Project double duce plus three….223 Remington
Things don’t always work as you think they should and that is what I am about to explain. My thought was to return my .223 Rem. Varmint back to its original factory stock so it would be legal for the factory class and for that I was going to pillar bed it. I had the action trued some 7-8 years ago and after that I dropped it into a H&S Precision Police stock, I had noticed that cases and bullets were getting scared pretty bad and it didn’t chamber a round smoothly but it wasn’t used much and when it was I dropped single rounds straight in the chamber. Now before I bed it I wanted to make sure that when switching barrels with my setup that the recoil lug was in the proper place so it was time to remove and reinstall the barrel, also at the same time I wanted to cut a new crown.
The action wrench that I have for this is a Brownells which position’s the recoil lug when tightening the barrel; this setup has been very repeatable in the past.
With everything clamped tight and to my surprise the barrel wouldn’t pop loose, I had to put a cheater bar on it, whack it with a hammer and almost pull the bench across the floor. This is where things started to go amuck, I would have thought it should have spun off quite easily but the threads were galled. ( A lesson to be learned, be informed, ask a lot of questions, ask the right questions before having someone work on your gun, there are a lot of want-a-bee’s and people calling themselves smith’s out there, be ware!) After it was all apart and I cleaned up the threads in the action and barrel stub, test fit everything to make sure it spun together easily.
Below I have clamped the barrel in my wood vise to inspect the bore, chamber and crown, if you do not own or have a bore scope available you should. I encountered my first bore scope some 18 years ago; I actually purchased it for where I worked. At that time we had it hooked up to a TV screen so we could record it on video or take pictures and this is an invaluable tool to have. I should add that you shouldn’t expect to know what you are looking at for it takes some time to understand what you see through a bore scope. Compare a custom SS Match barrel to a factory barrel and the later will look like a horror show, you will wonder how something that ugly could possibly shoot.
Now the crown below is why it needed to be re-cut and the chamber mouth didn’t have a radius on it, is was sharp enough to cut yourself. (Back to lesson learned)

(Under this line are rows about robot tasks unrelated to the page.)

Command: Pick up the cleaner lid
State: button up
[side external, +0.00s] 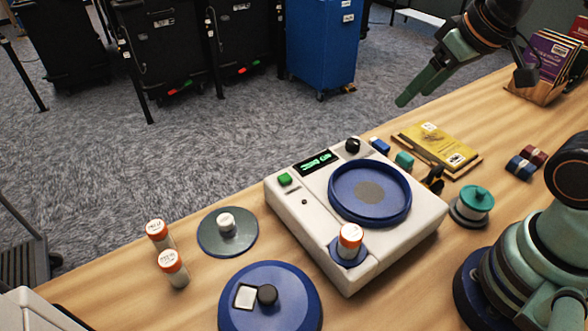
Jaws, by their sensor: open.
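A round blue lid (302,298) with a black knob and a white square label lies on the table at the bottom of the picture, partly cut off. It looks like the cleaner lid. The white machine (300,205) behind it and to the right has a round blue basin (370,218) without a cover. My gripper (414,90) is at the upper right, above the table's far edge and well away from the blue lid. It is open, and nothing shows between its fingers.
An orange-capped vial (350,240) stands on the machine's front corner. Two more orange-capped vials stand left, beside a dark grey disc (245,245) bearing a white cylinder. A teal-topped spool (475,203), a yellow booklet (438,145) and small blocks lie to the right.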

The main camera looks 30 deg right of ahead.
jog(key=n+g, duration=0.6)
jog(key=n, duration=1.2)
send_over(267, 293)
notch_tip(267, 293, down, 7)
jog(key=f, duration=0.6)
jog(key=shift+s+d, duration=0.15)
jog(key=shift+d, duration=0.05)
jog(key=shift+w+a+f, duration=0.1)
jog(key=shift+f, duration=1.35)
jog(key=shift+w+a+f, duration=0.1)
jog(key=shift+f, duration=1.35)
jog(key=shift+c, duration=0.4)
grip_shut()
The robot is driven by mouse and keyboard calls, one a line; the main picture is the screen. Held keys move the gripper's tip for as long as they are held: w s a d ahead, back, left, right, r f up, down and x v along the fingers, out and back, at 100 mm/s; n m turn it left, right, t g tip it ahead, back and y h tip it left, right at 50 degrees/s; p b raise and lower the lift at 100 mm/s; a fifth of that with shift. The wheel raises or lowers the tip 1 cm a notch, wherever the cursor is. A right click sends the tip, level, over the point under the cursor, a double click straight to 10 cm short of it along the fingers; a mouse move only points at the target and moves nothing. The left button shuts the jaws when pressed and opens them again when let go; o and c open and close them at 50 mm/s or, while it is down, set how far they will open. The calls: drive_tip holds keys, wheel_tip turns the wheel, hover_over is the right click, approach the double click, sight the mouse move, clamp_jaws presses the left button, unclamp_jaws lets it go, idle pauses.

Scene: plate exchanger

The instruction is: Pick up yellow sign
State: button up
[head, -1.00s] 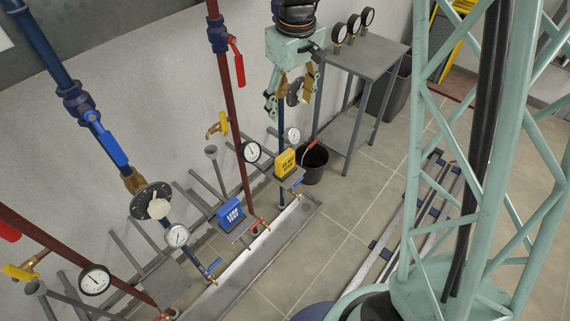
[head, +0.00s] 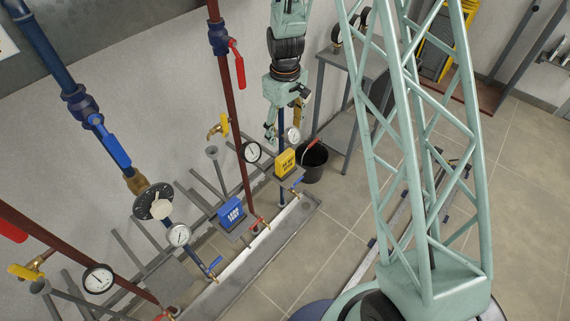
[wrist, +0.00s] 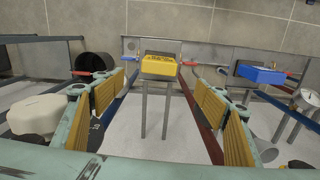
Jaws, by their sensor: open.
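The yellow sign (head: 285,163) is a small block with dark lettering. It stands on a grey bracket shelf between the red and blue pipes in the head view. In the wrist view the yellow sign (wrist: 158,65) is ahead, centred between the fingers and beyond their tips. My gripper (head: 284,125) is above and slightly left of the sign in the head view, pointing down. In the wrist view my gripper (wrist: 165,85) has its two fingers with ridged tan pads spread wide apart. Nothing is between the pads.
A blue sign (head: 231,212) stands on a neighbouring shelf. Pipes, valves and a round gauge (head: 292,135) crowd the gripper. The tiled floor (head: 310,235) in front is open.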

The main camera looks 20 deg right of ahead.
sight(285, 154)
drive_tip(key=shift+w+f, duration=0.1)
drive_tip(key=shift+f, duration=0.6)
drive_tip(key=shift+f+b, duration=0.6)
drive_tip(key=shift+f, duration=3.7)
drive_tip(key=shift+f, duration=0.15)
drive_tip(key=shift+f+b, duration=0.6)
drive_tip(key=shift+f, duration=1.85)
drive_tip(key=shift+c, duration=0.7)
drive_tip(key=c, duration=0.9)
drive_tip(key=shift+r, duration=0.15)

Lathe set-up to finish the chamber then turned around to cut and finish the crown. Now there are many ways to accomplish the finished piece, what I am doing may or may not be what you or someone else does, our methods for the same goal may differ but as long as good machining practices are used that is what is important. Everything is indicated as tight as possible and even on some areas that might not require that degree of precision but that is my way. I prefer to break the chamber edge by hand with a 6 flute countersink then finish with some emery cloth. The muzzle crown I cut with my own hand ground HSS tool bit then lap to finish, this is a matter of personal preference whatever floats your boat. Before I pulled the barrel from the lathe I threaded the action on it to check head-space and figured it would be ok with .002 crush, which is the stack-up of barrel, recoil lug and action which did work out about right.
If I were installing a new barrel on this action I would spec out the action and existing barrel stub to check all my clearances but since this was the same barrel that came on it I didn’t. (Big Mistake!!!) After all that work, putting it all back together I noticed that when I closed the action there was a slight resistance at the end of the bolt travel, strange I thought, what is going on?? ((Lesson to be learned, back to what I stated earlier, be informed be ware!!)) Using some scotch tape I put a piece on the front of the bolt, installed it in the action and it wouldn’t close, scotch tape is about .002 in thickness which means that my bolt nose clearance is under that and I should have .005 minimum, my preference for any hunting rifle is at least .010.
So now we go through the whole process again, first spec out the action and barrel stub, figure what has to be done then back to the lathe to ( I might add that the actual bolt nose clearance was under .001) indicate, cut, chamfer, polish and test for head space. My head space was going to be .001 short so I decided rather than to cut the chamber I would lap the lugs in, this was not done when the action was trued. I am using my home made lapping device; it was patterned after a commercial model but with my own revisions. As can be seen they lapped nicely and when it was all back together my head space was at the minimum and all is well BUT.
After all this I decided to leave well enough alone, keep it in the H&S stock, use it for its intended purpose and forget about playing bench games with it. If ya could see the factory chamber, if ya could see the inside of the barrel it would make ya wonder how it could stay inside .750 and will occasionally shoot low 4’s. I am putting this out here for FYI, do your home work before giving your pride and joy to someone and have it screwed up, there are a lot of plumbers out there many more than gunsmiths. At the time I had this action done I was still learning, I spent 4 years cutting metal, chasing threads, making small projects, doing set-ups, making tools, grinding tools etc. before I ever cut my first barrel. Good luck in your endeavors, I hope that there is something useful here and thanks for looking.
Just one last word, with the surge of individuals buying lathes, chambering a few barrels then open up for business doing gun work it pays to do your homework, most think they understand what they are doing and I think some do but be ware. Understanding and using good machining practices is key, they don’t just happen they are learned, practiced and honed over years.